The opinion of the court was delivered by: Gary S. Austin United States Magistrate Judge



John W. Williams ("Plaintiff") is a state prisoner in the custody of the California Department of Corrections and Rehabilitation ("CDCR"), proceeding pro se and in forma pauperis with this civil rights action pursuant to 42 U.S.C. § 1983. Plaintiff filed the Complaint commencing this action on October 16, 2009. (Doc. 1.) On October 29, 2009, Plaintiff consented to the jurisdiction of a Magistrate Judge, and no other parties have appeared. (Doc. 6.) Therefore, pursuant to Appendix A(k)(4) of the Local Rules of the Eastern District of California, the undersigned shall conduct any and all proceedings in the case until such time as reassignment to a District Judge is required. Local Rule Appendix A(k)(3).

The Court screened the Complaint pursuant to 28 U.S.C. 1915A and entered an order on November 22, 2010, requiring Plaintiff to either file an amended complaint or notify the Court of his willingness to proceed on the claims found cognizable by the Court. (Doc. 13.) On January 11, 2011, Plaintiff filed the First Amended Complaint, which is now before the Court for screening. (Doc. 16.)
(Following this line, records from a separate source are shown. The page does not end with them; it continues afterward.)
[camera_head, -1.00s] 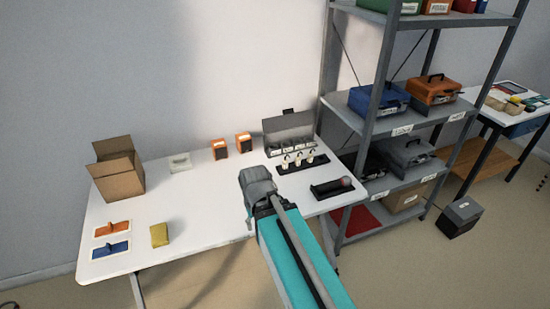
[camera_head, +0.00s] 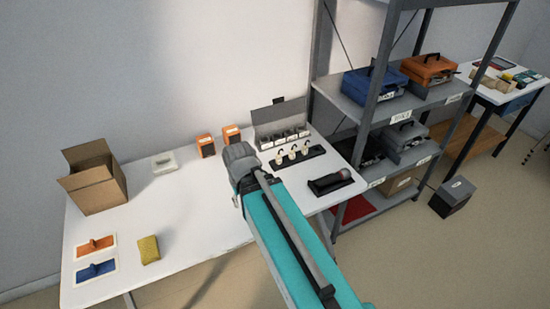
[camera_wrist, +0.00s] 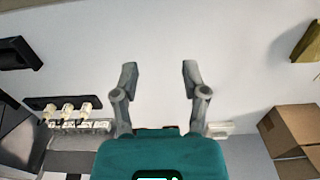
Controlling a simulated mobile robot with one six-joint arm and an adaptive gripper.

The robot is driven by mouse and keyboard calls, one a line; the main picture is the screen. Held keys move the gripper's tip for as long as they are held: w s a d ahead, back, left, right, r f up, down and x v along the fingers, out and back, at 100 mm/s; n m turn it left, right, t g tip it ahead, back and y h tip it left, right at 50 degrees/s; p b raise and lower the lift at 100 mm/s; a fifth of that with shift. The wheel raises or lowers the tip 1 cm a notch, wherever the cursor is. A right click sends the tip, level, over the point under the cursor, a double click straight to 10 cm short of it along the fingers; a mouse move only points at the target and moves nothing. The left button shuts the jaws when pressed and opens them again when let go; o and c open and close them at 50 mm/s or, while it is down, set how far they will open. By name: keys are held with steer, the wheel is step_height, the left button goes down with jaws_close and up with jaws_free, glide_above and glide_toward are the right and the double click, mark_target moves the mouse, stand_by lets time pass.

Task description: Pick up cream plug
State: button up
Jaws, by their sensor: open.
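Three small cream plugs (camera_head: 292,154) with dark loops on top stand upright in a row on a black rack (camera_head: 317,152), at the back right of the white table. They also show in the wrist view (camera_wrist: 68,111), at the left. My gripper (camera_wrist: 160,75) is open and empty, its two fingers apart over bare table, right of the plugs in that view. In the head view my gripper (camera_head: 239,158) is left of the rack, and its fingertips are hidden behind its own body.
An open grey case (camera_head: 280,112) stands behind the rack. A black holder with a microphone (camera_head: 330,182) lies in front. Two orange boxes (camera_head: 205,145), a cardboard box (camera_head: 92,182) and a yellow sponge (camera_head: 149,249) are to the left. A metal shelf (camera_head: 375,95) stands right. The table's middle is clear.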

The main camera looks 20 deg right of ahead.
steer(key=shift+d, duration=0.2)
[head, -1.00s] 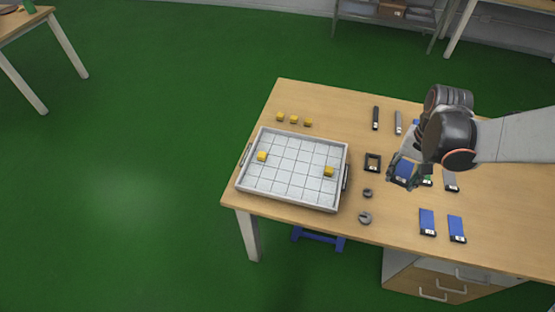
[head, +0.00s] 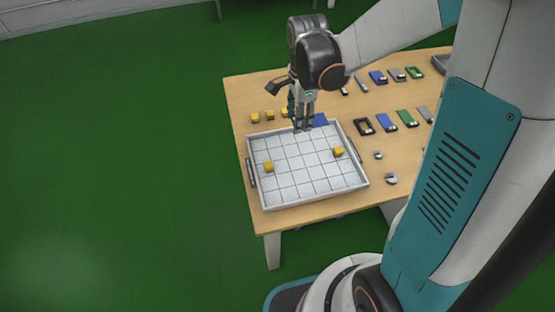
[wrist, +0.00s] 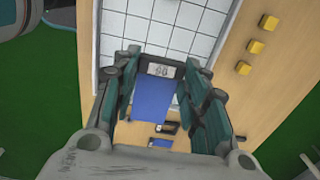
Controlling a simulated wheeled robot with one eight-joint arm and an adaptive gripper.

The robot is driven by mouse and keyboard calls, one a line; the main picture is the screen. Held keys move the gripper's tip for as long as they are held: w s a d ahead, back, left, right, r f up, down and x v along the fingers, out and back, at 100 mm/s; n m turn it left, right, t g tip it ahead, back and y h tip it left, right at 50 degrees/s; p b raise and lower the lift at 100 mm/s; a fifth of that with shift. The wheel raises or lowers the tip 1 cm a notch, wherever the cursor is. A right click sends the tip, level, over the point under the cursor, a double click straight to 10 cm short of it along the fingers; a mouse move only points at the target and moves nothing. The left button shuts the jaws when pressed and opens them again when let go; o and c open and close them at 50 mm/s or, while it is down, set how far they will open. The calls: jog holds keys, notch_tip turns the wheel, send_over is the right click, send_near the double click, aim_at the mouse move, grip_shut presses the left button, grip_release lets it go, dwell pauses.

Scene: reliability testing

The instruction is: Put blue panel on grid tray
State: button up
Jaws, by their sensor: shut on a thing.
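My gripper (head: 303,127) is shut on a blue panel (head: 320,119) with a pale label at one end. In the wrist view the panel (wrist: 151,100) lies between the two fingers, its labelled end toward the tray. The grid tray (head: 310,183) is a white, shallow tray with a square grid and dark side handles. In the head view my gripper overlaps the tray's far rim; its exact height above it is hard to tell. Two yellow cubes sit on the tray, one at the left (head: 268,166) and one at the right (head: 338,152).
Several yellow cubes (head: 270,115) stand on the table behind the tray. Rows of panels, including another blue panel (head: 385,121) and a black frame (head: 363,127), lie to the right. Small grey parts (head: 391,179) lie right of the tray. Most of the tray's grid is bare.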

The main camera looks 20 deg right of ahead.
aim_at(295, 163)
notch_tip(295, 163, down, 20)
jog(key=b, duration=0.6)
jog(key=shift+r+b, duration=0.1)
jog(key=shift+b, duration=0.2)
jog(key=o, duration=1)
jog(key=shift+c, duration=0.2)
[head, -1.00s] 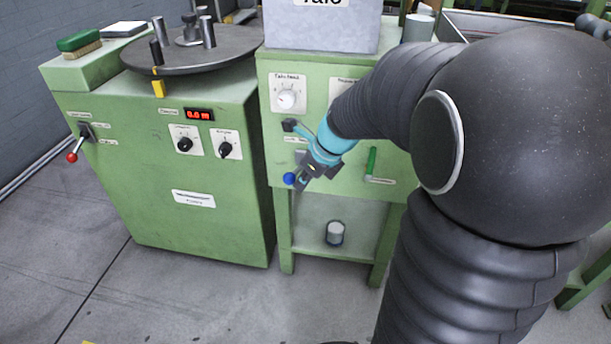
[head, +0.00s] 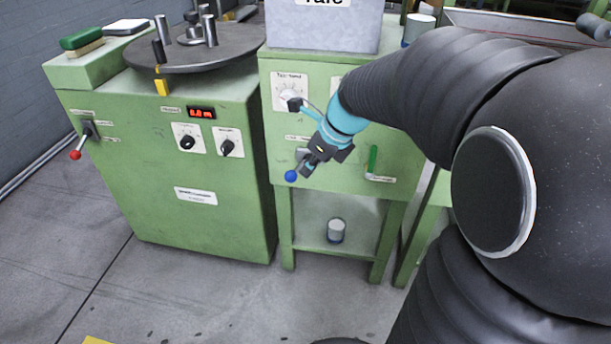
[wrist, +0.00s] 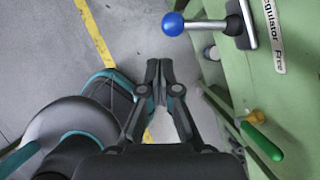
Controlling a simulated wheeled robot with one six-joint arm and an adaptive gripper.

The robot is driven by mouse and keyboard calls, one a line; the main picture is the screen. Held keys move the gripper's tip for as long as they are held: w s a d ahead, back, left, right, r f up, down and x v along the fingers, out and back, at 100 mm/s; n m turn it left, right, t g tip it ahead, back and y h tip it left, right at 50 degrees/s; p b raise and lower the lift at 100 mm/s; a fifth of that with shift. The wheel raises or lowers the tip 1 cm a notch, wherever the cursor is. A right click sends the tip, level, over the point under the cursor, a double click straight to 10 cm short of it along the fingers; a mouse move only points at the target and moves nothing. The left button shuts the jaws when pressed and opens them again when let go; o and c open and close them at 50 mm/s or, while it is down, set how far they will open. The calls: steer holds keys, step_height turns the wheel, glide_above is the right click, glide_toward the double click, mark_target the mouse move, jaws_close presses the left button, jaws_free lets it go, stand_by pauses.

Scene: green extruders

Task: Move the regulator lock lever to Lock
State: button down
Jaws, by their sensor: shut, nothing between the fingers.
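The regulator lock lever has a blue ball (wrist: 173,24) on a metal rod. The rod comes from a dark-edged mount (wrist: 240,25) on the green panel, beside a label (wrist: 272,38) reading "Regulator Free". In the head view the blue ball (head: 291,176) shows at the front of the middle green cabinet; my gripper hides much of the lever's mount. My gripper (wrist: 158,66) is shut and empty, its fingertips together. In the wrist view the fingertips are below the ball, with a gap between. In the head view my gripper (head: 307,168) appears close beside the ball.
A green handle (head: 372,160) sticks out of the same panel to the right, and shows in the wrist view (wrist: 262,141). A red-ball lever (head: 76,155) is on the left machine (head: 160,225). A can (head: 336,231) stands on the lower shelf. The floor in front is clear.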

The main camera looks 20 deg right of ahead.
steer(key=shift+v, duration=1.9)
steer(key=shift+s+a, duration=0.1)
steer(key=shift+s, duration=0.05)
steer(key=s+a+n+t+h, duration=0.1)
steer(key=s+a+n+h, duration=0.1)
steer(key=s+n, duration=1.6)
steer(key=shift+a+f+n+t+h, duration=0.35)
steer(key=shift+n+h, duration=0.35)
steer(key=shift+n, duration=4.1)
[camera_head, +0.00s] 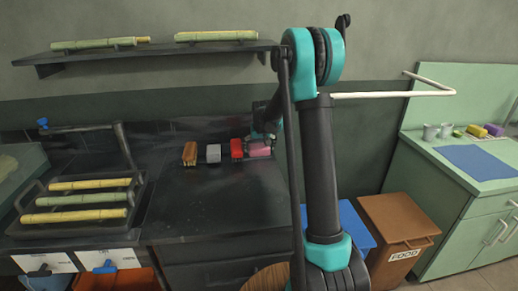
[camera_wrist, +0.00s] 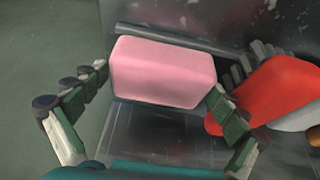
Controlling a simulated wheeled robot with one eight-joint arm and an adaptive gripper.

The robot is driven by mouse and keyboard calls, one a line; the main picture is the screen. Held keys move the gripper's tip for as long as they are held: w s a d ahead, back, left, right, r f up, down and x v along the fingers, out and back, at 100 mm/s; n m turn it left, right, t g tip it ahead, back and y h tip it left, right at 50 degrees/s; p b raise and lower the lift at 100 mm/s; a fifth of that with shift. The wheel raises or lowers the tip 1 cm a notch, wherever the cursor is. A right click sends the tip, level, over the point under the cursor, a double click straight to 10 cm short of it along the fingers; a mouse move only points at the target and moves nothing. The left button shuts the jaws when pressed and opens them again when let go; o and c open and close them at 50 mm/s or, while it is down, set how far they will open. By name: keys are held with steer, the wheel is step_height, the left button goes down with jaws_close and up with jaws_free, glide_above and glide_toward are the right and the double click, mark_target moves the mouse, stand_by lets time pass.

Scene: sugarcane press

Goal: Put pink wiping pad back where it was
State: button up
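The pink wiping pad (camera_head: 259,149) is at the right end of a row of pads at the back of the dark counter. My gripper (camera_head: 264,136) is over it, partly hidden by my arm in the head view. In the wrist view, the pink pad (camera_wrist: 163,73) lies between the two fingers (camera_wrist: 160,82). A finger end meets each of its short sides, so the gripper looks shut on it. The pad is at or just above the counter; I cannot tell which. It sits at an angle to the red pad (camera_wrist: 272,92) beside it.
Left of the red pad are a grey pad (camera_head: 213,153) and a brown-orange brush-like item (camera_head: 190,154). A rack with cane pieces (camera_head: 80,215) is at left. A shelf (camera_head: 150,52) hangs above. The counter front (camera_head: 225,205) is clear. A green cabinet (camera_head: 455,205) stands at right.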

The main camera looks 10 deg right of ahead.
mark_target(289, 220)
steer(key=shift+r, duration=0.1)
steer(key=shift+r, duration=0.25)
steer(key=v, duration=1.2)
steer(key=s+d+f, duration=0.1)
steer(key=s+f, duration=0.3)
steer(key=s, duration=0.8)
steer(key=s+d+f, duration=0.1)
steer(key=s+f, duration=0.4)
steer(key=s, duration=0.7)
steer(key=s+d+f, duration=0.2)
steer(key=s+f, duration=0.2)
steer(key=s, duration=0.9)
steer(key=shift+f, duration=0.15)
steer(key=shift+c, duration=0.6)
The court is required to screen complaints brought by prisoners seeking relief against a governmental entity or officer or employee of a governmental entity. 28 U.S.C. § 1915A(a). The court must dismiss a complaint or portion thereof if the prisoner has raised claims that are legally "frivolous or malicious," that fail to state a claim upon which relief may be granted, or that seek monetary relief from a defendant who is immune from such relief. 28 U.S.C. § 1915A(b)(1),(2). "Notwithstanding any filing fee, or any portion thereof, that may have been paid, the court shall dismiss the case at any time if the court determines that . . . the action or appeal . . . fails to state a claim upon which relief may be granted." 28 U.S.C. § 1915(e)(2)(B)(ii).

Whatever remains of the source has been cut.